Initial pricing for the loan for the Belluno, Italy-based manufacturer of eyeglass frames is the London interbank offered rate plus 200 basis points. Interim allocation fees are 100 basis points, with a $300,000 flat fee for $100 million co-agent commitments, according to market sources.

The Luxottica loan is divided into two six-year parts: a $1 billion term loan and a $450 million revolver.

The Roche credit has an $800 million six-year term loan and a $450 million five-year revolver. Fees are Libor plus 37.5 basis points, without any up-front fees.

The firm is apparently continuing to build the leveraged lending staff that was created last summer. The bank had already established itself as one of the leading investment grade lenders.

"Leveraged recapitalization or acquisition finance will be an important part of the business," said Bruce Ling, head of syndications at the firm. "The traditional investment grade business, project finance, will remain important and central to our strategy.

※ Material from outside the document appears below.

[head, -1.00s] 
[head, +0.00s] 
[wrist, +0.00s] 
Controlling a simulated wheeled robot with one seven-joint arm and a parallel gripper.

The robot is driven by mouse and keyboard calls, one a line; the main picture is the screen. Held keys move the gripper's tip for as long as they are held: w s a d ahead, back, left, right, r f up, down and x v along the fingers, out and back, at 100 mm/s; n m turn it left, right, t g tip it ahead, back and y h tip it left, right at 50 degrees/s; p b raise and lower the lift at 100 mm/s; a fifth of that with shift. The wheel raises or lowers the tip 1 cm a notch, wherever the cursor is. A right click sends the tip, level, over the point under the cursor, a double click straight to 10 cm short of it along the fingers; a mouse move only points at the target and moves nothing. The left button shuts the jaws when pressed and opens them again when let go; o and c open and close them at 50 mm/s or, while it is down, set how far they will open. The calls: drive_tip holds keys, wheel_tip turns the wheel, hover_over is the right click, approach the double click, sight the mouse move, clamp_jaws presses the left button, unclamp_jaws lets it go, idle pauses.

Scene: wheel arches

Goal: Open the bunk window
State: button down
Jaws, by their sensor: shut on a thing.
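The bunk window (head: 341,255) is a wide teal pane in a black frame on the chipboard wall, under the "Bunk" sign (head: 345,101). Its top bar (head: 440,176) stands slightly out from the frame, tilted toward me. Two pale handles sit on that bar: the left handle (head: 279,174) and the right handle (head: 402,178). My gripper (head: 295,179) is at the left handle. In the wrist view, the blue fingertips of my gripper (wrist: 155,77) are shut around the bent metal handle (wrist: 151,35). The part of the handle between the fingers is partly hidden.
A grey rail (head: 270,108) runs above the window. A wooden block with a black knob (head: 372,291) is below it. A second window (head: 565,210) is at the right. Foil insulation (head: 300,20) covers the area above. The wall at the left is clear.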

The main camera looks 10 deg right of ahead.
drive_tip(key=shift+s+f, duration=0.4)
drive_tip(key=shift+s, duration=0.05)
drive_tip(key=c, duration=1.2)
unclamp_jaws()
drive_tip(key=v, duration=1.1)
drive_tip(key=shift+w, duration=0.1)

"But, I think the profit dynamics of the leverage or acquisition finance business are so attractive that it's only appropriate that we assign significant resources to that segment of the market."

In March, CS Holding's CS First Boston unit recruited a former Bankers Trust New York Corp. executive, Mark Patterson, to become managing director of U.S. debt finance.

Mr. Patterson is credited with building the junk bond division of Bankers Trust.

Mr. Ling, another former Bankers Trust executive, became the head of syndications in July.